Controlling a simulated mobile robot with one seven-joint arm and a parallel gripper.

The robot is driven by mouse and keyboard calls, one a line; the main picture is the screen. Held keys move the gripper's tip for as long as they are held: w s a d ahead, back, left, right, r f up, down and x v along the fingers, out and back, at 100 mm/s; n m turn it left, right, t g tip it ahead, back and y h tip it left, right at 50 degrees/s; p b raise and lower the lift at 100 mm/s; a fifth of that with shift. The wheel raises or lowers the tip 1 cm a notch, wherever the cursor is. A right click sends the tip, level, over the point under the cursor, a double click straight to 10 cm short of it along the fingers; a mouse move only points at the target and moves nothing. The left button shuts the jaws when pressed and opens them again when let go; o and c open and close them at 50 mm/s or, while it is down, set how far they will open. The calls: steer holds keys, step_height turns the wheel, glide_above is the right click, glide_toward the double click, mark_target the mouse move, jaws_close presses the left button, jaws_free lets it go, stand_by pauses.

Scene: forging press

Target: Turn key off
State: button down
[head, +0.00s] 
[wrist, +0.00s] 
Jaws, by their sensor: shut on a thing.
═══
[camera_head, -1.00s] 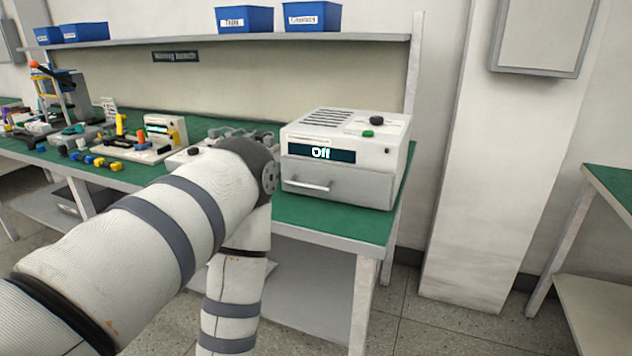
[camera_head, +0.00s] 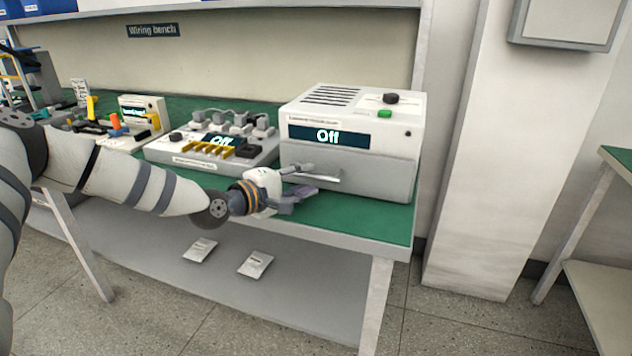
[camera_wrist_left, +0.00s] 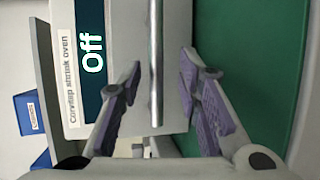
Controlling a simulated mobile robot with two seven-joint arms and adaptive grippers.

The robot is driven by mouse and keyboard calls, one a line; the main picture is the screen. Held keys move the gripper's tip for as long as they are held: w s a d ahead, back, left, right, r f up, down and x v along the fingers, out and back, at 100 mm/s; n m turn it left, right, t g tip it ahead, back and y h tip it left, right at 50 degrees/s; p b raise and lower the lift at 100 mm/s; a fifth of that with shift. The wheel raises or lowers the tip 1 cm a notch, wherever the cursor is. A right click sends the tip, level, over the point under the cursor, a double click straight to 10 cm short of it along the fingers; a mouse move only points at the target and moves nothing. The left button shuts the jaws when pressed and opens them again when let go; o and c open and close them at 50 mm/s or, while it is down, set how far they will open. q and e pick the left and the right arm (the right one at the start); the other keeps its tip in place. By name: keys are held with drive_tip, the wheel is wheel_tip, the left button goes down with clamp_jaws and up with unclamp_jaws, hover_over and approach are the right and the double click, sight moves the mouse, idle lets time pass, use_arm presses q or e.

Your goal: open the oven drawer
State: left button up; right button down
═══
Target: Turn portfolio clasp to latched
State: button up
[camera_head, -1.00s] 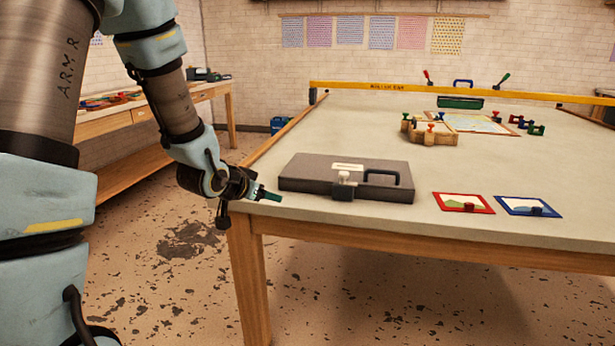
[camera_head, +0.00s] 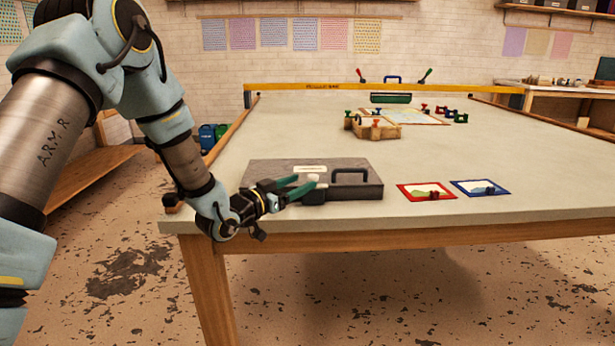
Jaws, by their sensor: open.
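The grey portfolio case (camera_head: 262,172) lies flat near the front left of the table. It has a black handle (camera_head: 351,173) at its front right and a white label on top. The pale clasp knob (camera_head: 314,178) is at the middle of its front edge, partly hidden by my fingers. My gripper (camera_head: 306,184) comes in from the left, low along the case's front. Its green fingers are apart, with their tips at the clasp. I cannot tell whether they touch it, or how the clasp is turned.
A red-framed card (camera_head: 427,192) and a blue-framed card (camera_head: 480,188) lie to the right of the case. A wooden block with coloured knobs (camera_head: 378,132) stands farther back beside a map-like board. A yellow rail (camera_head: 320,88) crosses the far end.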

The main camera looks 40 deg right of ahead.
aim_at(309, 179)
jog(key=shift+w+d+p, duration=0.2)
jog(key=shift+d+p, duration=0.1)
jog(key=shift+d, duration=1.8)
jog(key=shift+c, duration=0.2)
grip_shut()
═══
Stated exercise.
Copy and report every line where the word "seven" is present.

Solution for this exercise.
Controlling a simulated mobile robot with one seven-joint arm and a parallel gripper.
Controlling a simulated mobile robot with two seven-joint arms and adaptive grippers.

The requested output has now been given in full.